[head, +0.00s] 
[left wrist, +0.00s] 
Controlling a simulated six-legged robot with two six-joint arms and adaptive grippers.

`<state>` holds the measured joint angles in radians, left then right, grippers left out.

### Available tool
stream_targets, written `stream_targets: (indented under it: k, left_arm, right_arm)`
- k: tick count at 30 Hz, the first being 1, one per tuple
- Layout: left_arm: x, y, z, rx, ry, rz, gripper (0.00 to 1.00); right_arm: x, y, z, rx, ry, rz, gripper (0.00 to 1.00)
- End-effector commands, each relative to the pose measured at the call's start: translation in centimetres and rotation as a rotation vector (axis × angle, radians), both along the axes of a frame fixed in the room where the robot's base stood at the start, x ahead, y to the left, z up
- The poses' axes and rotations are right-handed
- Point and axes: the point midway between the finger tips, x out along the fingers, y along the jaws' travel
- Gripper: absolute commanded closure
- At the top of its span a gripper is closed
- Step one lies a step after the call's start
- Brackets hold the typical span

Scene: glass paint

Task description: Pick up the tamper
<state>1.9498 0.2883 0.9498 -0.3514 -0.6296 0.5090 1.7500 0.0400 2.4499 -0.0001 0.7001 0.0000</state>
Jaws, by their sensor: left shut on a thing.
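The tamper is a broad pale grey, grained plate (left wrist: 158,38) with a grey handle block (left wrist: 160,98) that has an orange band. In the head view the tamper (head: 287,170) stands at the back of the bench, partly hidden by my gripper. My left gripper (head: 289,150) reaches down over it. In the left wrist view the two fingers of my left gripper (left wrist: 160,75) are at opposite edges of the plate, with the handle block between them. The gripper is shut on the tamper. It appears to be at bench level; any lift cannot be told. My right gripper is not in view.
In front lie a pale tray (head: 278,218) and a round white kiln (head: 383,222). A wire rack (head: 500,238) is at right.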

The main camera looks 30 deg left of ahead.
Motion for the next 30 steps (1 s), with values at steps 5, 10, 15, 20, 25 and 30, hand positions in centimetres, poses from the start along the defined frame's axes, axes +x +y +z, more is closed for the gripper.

### OBJECTIVE
Repeat the lines from the one containing "The main camera looks 30 deg left of ahead." through the end of the listing, exactly and without any other lines; both ends are included.

### EXERCISE RESPONSE
The main camera looks 30 deg left of ahead.
Motion for the next 30 steps (1 s), with values at steps 5, 10, 15, 20, 25 and 30, hand positions in centimetres, poses from the start along the defined frame's axes, axes +x +y +z, more is closed for the gripper.

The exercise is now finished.